=== RECORD SET ===
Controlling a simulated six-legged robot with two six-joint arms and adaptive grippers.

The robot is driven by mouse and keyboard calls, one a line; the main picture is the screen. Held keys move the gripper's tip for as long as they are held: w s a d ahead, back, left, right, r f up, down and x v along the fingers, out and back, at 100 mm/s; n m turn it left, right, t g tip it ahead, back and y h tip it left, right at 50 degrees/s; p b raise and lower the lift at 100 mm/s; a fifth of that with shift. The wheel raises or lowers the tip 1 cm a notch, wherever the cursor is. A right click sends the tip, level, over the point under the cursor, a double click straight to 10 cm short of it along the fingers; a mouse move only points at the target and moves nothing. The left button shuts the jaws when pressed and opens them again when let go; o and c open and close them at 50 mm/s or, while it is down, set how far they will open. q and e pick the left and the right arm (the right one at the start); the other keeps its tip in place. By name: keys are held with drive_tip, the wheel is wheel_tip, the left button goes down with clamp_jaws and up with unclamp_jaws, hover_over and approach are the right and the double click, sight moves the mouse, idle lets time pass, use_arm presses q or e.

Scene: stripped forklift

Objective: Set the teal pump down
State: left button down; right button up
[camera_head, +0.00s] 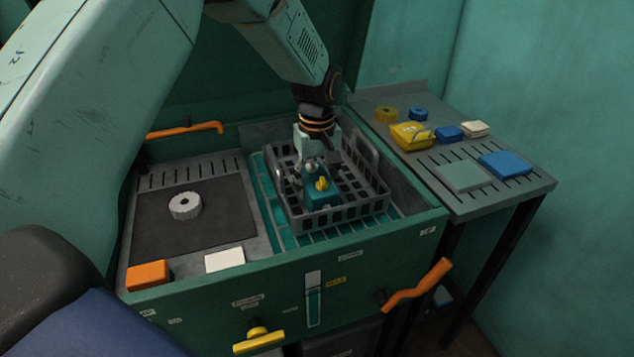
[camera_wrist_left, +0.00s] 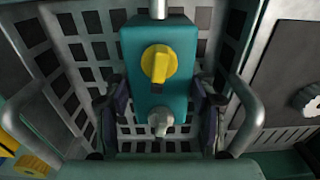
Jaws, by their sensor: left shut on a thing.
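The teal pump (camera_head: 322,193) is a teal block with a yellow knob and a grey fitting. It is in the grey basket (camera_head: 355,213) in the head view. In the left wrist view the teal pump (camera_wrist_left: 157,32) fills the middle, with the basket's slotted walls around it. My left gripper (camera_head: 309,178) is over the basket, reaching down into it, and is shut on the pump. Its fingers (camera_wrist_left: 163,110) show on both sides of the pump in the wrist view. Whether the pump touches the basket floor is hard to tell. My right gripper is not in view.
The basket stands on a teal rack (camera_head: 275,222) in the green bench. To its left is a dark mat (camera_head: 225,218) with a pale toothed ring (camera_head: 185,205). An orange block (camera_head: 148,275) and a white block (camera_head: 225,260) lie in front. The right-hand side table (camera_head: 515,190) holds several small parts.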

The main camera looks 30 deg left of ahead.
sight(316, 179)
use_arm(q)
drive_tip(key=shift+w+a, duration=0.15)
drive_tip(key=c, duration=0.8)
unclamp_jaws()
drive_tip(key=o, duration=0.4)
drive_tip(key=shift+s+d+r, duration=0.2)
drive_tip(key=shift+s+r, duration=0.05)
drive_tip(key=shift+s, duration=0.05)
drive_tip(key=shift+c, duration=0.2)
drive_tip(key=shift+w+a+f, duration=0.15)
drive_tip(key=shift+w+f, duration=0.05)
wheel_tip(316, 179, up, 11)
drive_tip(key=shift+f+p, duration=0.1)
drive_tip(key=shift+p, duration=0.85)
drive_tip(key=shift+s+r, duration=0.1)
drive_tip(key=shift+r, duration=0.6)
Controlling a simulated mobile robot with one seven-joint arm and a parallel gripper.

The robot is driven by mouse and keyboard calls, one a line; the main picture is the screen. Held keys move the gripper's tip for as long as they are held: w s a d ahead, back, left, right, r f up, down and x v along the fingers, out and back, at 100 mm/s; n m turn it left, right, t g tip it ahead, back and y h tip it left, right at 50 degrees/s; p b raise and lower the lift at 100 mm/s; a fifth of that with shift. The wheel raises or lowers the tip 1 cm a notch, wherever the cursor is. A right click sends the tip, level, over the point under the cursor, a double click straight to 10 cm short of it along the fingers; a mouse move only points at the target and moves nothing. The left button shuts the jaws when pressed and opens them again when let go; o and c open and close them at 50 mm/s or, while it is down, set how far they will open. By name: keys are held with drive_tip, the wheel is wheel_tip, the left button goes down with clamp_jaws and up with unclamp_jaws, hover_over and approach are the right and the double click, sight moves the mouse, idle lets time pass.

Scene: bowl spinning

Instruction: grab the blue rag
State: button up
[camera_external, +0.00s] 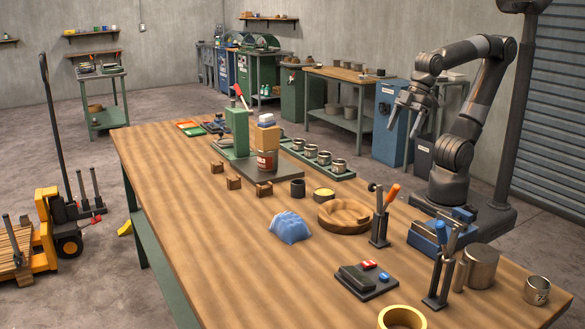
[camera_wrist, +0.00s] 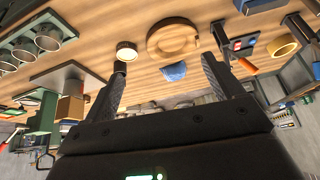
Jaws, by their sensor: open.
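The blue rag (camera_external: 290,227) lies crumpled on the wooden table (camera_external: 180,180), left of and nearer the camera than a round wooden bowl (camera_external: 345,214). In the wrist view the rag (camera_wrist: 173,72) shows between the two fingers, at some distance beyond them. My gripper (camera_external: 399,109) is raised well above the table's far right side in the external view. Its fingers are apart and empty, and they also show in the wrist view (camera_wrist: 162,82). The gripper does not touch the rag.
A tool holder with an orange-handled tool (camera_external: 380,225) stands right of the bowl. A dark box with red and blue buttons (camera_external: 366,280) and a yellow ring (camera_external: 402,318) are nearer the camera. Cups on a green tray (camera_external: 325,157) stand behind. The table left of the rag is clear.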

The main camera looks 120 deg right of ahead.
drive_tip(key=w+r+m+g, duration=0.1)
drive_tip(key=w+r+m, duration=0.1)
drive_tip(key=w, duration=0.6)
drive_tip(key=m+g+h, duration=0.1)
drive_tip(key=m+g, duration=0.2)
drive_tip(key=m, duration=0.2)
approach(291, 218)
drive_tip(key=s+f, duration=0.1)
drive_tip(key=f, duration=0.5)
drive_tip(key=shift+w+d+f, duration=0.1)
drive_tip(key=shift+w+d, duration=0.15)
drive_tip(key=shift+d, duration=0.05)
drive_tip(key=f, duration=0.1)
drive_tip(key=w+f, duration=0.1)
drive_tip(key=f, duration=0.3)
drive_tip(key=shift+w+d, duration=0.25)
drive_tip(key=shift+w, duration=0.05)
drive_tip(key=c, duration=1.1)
===
## AIM OF THE EXERCISE
Look through the records and gather each line with the word "State".

## ANSWER TO THIS PROBLEM
State: left button down; right button up
State: button up

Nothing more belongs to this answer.